- [DATA SEGMENT]
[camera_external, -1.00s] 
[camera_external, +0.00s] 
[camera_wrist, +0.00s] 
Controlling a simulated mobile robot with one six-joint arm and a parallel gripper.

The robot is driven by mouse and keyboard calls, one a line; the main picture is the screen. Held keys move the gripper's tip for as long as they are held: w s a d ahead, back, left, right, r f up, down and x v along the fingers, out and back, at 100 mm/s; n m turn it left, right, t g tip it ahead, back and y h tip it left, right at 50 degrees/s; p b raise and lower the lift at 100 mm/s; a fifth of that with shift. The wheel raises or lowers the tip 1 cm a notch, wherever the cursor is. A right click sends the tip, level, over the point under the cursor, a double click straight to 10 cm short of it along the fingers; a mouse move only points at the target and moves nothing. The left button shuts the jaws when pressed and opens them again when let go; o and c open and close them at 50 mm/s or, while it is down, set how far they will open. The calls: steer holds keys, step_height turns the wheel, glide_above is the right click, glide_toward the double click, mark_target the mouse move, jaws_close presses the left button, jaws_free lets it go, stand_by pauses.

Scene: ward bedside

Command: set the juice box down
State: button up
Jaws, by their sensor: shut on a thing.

- [GOAL]
Please set down the whole listing above without altering a single line.

- [RESULT FOR THIS EXERCISE]
[camera_external, -1.00s] 
[camera_external, +0.00s] 
[camera_wrist, +0.00s] 
Controlling a simulated mobile robot with one six-joint arm and a parallel gripper.

The robot is driven by mouse and keyboard calls, one a line; the main picture is the screen. Held keys move the gripper's tip for as long as they are held: w s a d ahead, back, left, right, r f up, down and x v along the fingers, out and back, at 100 mm/s; n m turn it left, right, t g tip it ahead, back and y h tip it left, right at 50 degrees/s; p b raise and lower the lift at 100 mm/s; a fifth of that with shift. The wheel raises or lowers the tip 1 cm a notch, wherever the cursor is. A right click sends the tip, level, over the point under the cursor, a double click straight to 10 cm short of it along the fingers; a mouse move only points at the target and moves nothing. The left button shuts the jaws when pressed and opens them again when let go; o and c open and close them at 50 mm/s or, while it is down, set how far they will open. The calls: steer holds keys, step_height turns the wheel, glide_above is the right click, glide_toward the double click, mark_target the mouse move, jaws_close presses the left button, jaws_free lets it go, stand_by pauses.

Scene: ward bedside

Command: set the juice box down
State: button up
Jaws, by their sensor: shut on a thing.

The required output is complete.